Prompt:You’re building a direct connection with your audience — just like Lenny did — not through social reach, but through a consistently valuable, personal newsletter. This isn’t corporate marketing. It’s 1:1 writing from a smart operator to peers.
Your goal: write this week’s issue in a voice that’s casual, tactical, and fluff-free — in the style of Lenny — using real company insights your audience can apply.
Start with this structure:
1. Hook (1–2 sentences)A blunt insight, surprising result, or pain point your audience will nod at.Example: “We almost gave up on onboarding emails — until this one change got a 58% reply rate.”
2. Context (2–3 sentences)Set the stage. Explain where this came from. What were you trying to solve?
3. Tactical Breakdown (3–5 bullets or short paragraphs)

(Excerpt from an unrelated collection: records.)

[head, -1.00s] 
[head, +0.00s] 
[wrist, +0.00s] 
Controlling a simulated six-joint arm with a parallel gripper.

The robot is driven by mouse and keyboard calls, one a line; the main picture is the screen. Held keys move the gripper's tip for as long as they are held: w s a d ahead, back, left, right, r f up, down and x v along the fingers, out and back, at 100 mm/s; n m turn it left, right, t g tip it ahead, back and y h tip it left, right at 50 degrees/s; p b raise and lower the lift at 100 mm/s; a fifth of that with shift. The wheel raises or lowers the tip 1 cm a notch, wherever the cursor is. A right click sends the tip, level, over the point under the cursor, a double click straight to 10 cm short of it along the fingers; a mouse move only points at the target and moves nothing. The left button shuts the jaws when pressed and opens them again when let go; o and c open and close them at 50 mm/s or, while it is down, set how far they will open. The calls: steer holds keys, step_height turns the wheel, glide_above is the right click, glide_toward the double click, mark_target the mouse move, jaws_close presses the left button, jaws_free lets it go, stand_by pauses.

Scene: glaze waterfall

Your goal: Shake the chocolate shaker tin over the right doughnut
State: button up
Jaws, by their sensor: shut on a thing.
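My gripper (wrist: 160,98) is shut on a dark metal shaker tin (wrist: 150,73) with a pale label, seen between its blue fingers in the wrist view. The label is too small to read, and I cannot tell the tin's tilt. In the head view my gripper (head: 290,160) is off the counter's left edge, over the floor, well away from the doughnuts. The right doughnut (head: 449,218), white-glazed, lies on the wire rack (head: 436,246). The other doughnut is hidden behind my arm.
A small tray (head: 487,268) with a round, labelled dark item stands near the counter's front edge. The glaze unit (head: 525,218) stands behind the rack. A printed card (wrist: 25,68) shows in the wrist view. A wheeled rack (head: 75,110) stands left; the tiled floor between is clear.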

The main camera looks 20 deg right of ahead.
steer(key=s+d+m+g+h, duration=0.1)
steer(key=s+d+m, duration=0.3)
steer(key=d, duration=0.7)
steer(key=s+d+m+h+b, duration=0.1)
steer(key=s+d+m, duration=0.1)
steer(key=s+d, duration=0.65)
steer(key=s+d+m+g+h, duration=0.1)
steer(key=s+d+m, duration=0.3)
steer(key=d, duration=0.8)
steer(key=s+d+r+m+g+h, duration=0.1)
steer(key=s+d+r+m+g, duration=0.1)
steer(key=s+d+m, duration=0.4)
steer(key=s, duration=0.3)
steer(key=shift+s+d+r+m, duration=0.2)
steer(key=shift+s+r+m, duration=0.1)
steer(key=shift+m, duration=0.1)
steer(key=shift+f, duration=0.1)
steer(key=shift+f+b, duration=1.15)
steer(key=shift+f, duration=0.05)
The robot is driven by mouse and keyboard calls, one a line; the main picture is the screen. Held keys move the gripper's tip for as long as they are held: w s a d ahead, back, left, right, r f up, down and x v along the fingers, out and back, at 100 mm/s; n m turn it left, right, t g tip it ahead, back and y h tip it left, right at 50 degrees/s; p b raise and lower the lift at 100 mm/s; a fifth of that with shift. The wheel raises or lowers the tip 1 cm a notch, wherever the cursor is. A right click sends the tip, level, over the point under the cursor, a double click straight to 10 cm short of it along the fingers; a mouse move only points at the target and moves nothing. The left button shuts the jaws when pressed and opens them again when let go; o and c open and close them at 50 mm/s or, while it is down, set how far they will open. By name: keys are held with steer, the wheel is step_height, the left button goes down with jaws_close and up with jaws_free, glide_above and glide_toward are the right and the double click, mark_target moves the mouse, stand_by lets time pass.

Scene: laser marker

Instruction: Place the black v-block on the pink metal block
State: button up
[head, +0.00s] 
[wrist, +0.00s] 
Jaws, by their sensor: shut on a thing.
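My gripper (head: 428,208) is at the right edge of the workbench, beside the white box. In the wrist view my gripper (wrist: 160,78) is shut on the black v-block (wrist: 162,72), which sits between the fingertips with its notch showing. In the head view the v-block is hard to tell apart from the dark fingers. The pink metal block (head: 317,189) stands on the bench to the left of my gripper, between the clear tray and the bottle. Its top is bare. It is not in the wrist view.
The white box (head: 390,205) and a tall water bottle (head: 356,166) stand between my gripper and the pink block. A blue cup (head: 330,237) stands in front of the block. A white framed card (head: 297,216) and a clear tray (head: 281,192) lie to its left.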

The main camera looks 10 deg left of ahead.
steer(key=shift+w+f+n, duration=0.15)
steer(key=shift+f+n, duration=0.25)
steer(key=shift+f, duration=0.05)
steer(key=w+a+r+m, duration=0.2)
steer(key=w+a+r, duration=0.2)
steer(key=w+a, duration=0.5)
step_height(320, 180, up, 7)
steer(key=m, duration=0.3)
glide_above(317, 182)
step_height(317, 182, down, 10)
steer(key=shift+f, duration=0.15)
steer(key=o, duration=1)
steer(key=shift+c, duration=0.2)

Share exactly what you did, what worked, and what didn’t.
Use specifics, numbers, and screenshots/templates where possible.
Think: frameworks, message tests, small wins, dashboards, onboarding tweaks, decision memos.
4. Lesson or Playbook (1–2 sentences)Wrap with a takeaway the reader can steal or a question they should ask.“If you’re struggling with [X], try asking: what’s one small win that builds emotional momentum?”
Rotate content types weekly or bi-weekly:
- Customer tactic: “How one team used our product to cut time-to-value in half”
- Internal win: “How we fixed churn in our expansion segment — and what failed”
- Product breakdown: “Behind the scenes of our AI feature launch: tradeoffs + metrics”
- Founder POV: “What changed our minds on pricing last quarter — and what we’d do differently”
Make it sound like a person, not a company. Sign off with a name. Use humor sparingly, clarity always.
Use-Case 2: “Turn a Product Launch into a Customer Use Case That Builds Trust”
Prompt:
You just launched a new feature or product update. Now turn that launch into a tactical, customer-first story your audience can apply — written in a casual, tactical, no-fluff tone (like Lenny).
The goal: make the launch useful to your audience by showing how someone actually used the feature, what they accomplished, and how the reader can do the same.
Use this format in your weekly or bi-weekly newsletter (written by a real team member), focused on customer tactics, product wins, or internal breakdowns.
Use-Case Newsletter Format
Subject/Title:
How [Team or Company] used [Feature] to [Achieve X] — and how you can too
1. Lead with the Win (1–2 sentences)Start with the customer outcome, not the feature.
“A customer success manager at [CustomerCo] cut ticket backlog by 42% using Smart Tags — without changing their support process.”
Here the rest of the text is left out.